Return all lines in the material below that contain "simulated".

*** Entries provided ***

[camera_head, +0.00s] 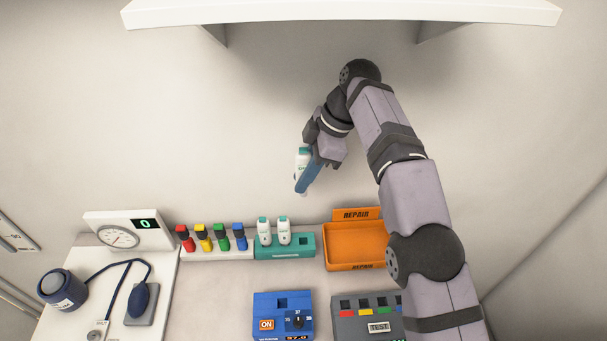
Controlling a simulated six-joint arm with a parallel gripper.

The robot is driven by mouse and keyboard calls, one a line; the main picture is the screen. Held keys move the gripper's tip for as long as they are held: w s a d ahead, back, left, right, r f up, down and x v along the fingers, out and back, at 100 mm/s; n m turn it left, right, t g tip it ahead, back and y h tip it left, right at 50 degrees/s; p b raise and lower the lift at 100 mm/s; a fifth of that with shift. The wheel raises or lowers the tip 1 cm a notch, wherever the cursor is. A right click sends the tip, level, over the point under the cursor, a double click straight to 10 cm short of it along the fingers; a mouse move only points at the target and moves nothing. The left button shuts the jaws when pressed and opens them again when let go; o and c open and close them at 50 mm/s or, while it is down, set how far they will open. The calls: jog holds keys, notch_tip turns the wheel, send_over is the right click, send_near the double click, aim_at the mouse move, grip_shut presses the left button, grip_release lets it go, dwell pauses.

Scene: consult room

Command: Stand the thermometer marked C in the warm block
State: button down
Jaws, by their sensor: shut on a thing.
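My gripper (309,178) is raised in front of the wall, above and behind the teal rack. Its blue fingers are shut on a white thermometer (302,159) with a teal top, held roughly upright. The fingers hide its lower part, and its letter is too small to read. Two similar thermometers, a left one (264,232) and a right one (284,231), stand in the teal rack (287,253); their marks are unreadable too. A blue unit (268,310) at the front, likely the warm block, has an ON label, a dial, a lit number display and a dark, empty-looking square socket.
An orange REPAIR tray (353,266) stands right of the rack and looks empty. A grey TEST box (350,329) with coloured marks is front right. Several coloured pieces stand in a white rack (228,255). A shelf (340,12) overhangs above.

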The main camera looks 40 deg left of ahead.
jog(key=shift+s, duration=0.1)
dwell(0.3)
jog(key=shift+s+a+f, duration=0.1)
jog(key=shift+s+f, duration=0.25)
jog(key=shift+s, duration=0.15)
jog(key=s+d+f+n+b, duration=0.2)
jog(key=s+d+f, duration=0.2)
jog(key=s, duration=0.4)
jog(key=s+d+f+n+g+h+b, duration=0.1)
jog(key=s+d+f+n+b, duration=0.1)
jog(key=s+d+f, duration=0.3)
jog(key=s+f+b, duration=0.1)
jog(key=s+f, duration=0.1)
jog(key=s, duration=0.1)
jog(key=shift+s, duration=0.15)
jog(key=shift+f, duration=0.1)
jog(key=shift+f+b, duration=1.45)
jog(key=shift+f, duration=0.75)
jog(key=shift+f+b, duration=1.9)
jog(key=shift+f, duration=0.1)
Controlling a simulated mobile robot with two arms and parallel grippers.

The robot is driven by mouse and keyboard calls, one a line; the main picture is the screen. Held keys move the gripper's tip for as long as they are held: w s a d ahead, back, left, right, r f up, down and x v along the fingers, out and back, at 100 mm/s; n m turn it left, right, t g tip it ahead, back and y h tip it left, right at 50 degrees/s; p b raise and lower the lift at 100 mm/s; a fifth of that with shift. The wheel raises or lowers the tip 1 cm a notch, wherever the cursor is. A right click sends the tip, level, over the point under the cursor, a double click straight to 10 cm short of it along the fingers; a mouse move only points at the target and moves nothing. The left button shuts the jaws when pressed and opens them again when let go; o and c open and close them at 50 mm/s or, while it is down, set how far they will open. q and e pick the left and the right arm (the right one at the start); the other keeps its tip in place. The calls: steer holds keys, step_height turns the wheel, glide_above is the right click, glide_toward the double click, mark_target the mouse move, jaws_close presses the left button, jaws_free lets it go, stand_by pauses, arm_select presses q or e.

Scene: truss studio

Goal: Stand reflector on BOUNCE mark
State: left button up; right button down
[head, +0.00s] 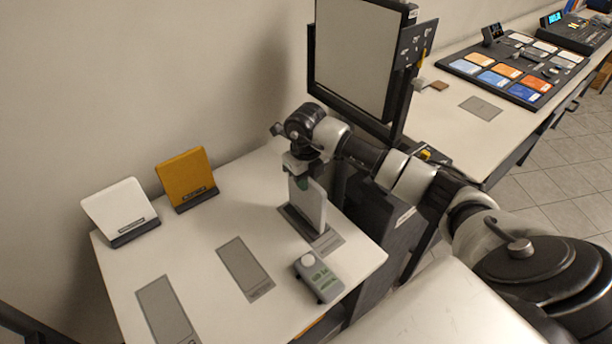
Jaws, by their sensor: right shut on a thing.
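My right gripper (302,180) comes down from above and is shut on the top edge of a pale reflector panel (313,207). The panel is upright, with a dark foot strip at its base. It is at a grey mark (328,242) on the white table; I cannot tell whether its foot touches the surface. A white panel (120,207) and a gold panel (186,176) stand tilted back at the rear left. Two more grey marks, one in the middle (244,268) and one at the left (166,310), are bare. The mark labels are too small to read. My left gripper is not in view.
A light meter (318,276) with a white dome lies near the table's right edge, just in front of the held panel. A large framed screen (358,58) stands behind my right arm.

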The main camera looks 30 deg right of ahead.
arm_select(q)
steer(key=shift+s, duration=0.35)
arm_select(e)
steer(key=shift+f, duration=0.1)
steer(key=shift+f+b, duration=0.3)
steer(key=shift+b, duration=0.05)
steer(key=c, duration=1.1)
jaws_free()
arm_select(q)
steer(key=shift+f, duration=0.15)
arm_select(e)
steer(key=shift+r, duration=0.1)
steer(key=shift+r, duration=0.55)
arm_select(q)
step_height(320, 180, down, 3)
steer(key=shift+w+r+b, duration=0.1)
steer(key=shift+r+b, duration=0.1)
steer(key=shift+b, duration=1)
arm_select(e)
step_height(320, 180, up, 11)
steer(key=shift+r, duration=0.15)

***

_Reply_
Controlling a simulated six-joint arm with a parallel gripper.
Controlling a simulated mobile robot with two arms and parallel grippers.

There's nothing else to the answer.